Katanya, makanan enak lebih gampang diingat daripada nama orang, alamat atau pun daftar belanjaan. Kelihatannya benar juga. Di saat menunggu pesanan makanan di salah satu restoran franchise ayam goreng seperti sekarang ini, aku justru teringat pada ayam taliwang el Bento.
Bisa kurasakan air liur menetes di dalam mulutku, ketika membayangkan kelezatan ayam taliwang yang kunikmati beberapa waktu yang lalu. Belum lagi paduan sambal dan sausnya yang rasanya pas sekali. Membuatku tak bisa menahan diri untuk tidak menambah porsi nasi, kemarin itu. Aduh! Padahal udah janji pada diri sendiri mau mengurangi asupan karbo. Tapi sekali-kali nambah enggak apa-apa lah ya .

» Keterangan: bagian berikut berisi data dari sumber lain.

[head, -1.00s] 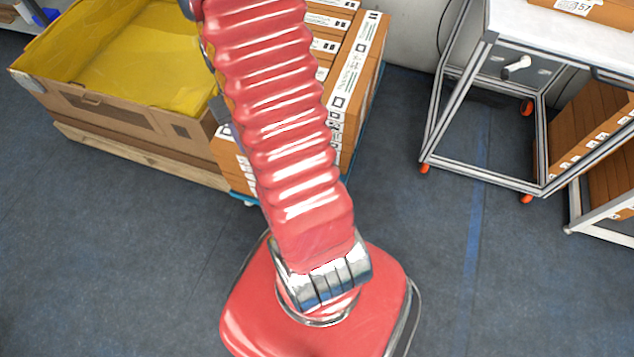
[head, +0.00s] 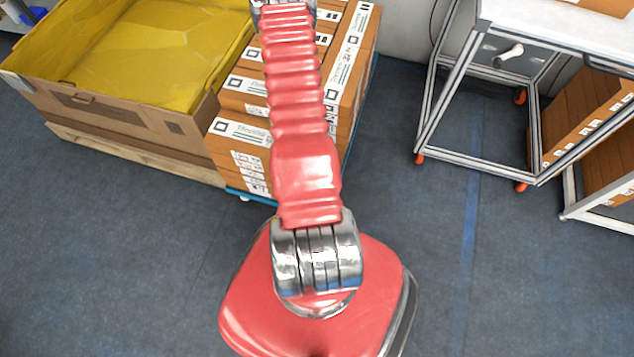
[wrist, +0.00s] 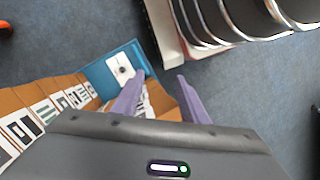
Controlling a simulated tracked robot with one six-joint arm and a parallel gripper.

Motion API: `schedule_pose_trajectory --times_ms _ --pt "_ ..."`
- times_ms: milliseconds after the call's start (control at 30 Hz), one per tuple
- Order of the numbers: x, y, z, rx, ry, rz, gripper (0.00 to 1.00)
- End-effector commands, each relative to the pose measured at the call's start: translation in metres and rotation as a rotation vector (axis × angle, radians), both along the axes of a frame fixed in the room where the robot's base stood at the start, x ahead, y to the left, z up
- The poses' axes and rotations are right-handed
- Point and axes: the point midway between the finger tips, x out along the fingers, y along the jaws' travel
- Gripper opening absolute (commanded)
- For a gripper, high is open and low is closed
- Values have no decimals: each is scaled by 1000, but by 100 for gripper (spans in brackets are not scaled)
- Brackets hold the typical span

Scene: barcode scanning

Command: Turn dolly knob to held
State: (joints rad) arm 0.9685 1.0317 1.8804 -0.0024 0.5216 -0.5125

“Enak ayamnya, Kak?” tanyaku waktu itu pada Zahra, putriku.
“Uenak banget,” jawabnya sambil mengacungkan jempol kirinya. Maklum, yang kanan sedang sibuk menyuwir ayam yang dagingnya lembut dan empuk itu. “Mama masak sendiri?”

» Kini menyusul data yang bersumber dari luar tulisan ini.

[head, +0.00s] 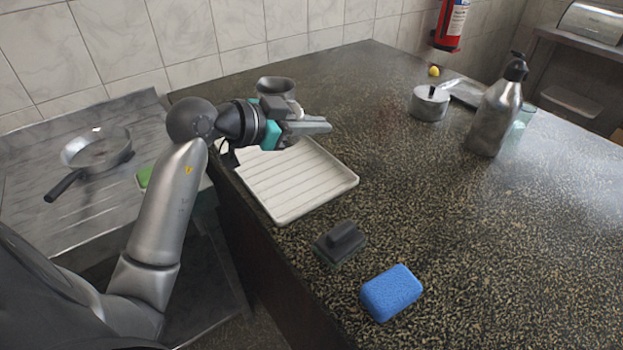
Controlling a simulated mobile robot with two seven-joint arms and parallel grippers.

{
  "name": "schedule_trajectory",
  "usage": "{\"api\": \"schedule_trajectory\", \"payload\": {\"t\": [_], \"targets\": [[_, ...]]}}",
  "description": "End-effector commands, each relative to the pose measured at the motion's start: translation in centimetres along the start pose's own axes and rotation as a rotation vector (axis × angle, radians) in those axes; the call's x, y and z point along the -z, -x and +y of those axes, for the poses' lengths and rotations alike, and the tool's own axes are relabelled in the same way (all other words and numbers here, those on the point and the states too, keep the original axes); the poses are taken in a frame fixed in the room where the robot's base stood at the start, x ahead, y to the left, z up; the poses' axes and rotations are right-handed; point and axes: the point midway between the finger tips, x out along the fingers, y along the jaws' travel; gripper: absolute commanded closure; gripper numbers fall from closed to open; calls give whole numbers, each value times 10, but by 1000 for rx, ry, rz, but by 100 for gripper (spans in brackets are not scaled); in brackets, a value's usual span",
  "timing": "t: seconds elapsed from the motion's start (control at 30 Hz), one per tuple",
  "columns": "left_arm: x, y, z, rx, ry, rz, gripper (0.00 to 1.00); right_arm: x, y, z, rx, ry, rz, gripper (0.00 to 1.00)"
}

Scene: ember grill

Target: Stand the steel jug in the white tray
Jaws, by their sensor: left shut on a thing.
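The steel jug (276,87) is a small grey metal vessel, seen with its rim up at the back end of the white tray. My left gripper (304,127) is shut on it, and its fingers hide the lower part of the jug. The white tray (318,189) is shallow and ribbed and lies on the dark counter near its left edge. The jug looks upright; I cannot tell whether its base touches the tray. My right gripper is not in view.
A dark scrubber block (339,243) and a blue sponge (391,292) lie in front of the tray. A pump bottle (496,108) and a small lidded pot (429,103) stand at the back right. A pan (97,149) rests on the left drainer. The counter's middle is clear.

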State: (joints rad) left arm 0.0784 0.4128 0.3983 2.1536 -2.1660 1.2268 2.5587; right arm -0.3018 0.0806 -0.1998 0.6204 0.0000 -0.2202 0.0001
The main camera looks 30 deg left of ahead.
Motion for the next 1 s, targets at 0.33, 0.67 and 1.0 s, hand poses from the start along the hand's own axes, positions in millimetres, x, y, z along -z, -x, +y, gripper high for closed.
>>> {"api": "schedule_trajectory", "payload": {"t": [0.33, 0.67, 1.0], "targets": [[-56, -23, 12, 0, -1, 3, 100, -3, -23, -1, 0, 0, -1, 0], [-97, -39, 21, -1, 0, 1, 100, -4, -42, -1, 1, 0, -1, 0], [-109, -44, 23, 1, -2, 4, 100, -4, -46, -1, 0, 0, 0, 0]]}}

Aku menggeleng sambil tertawa. Mana bisa aku bikin masakan serumit ini. Mending pesan ajalah yang frozen sama Wikan. Tinggal panaskan sebentar di teflon, santap deh.
“Enggak kepedasan?” tanyaku lagi.
“Pedas sih, tapi enggak kepedasan,” jawabnya lagi.
Aku lega. El Bento memang punya tiga level pedas yang bisa dipilih. Demi Zahra, aku pesan yang paling rendah. Demi Zahra? Wah, jangan-jangan demi aku juga yang kelihatannya makin sensitif dengan rasa pedas, hehehe.
Karena itu, Wikan Wiridjati , aku pesan lagi ya… kali ini dua ekor ya. Toh, bisa tahan di freezer dua sampai tiga bulan. Menyesal kemarin itu cuma pesan satu, pas mau nambah udah enggak ada lagi.
Menyesal juga kemarin ada miskomunikasi di dapur, sehingga ayam taliwangnya sudah dieksekusi di piring sebelum sempat kufoto. Jadi, maaf ya teman-teman, postingan ini tanpa foto. Ayam Taliwang-nya dibayangin dulu aja. Nanti aku susulkan deh kalau pesanan kedua udah datang, hahaha.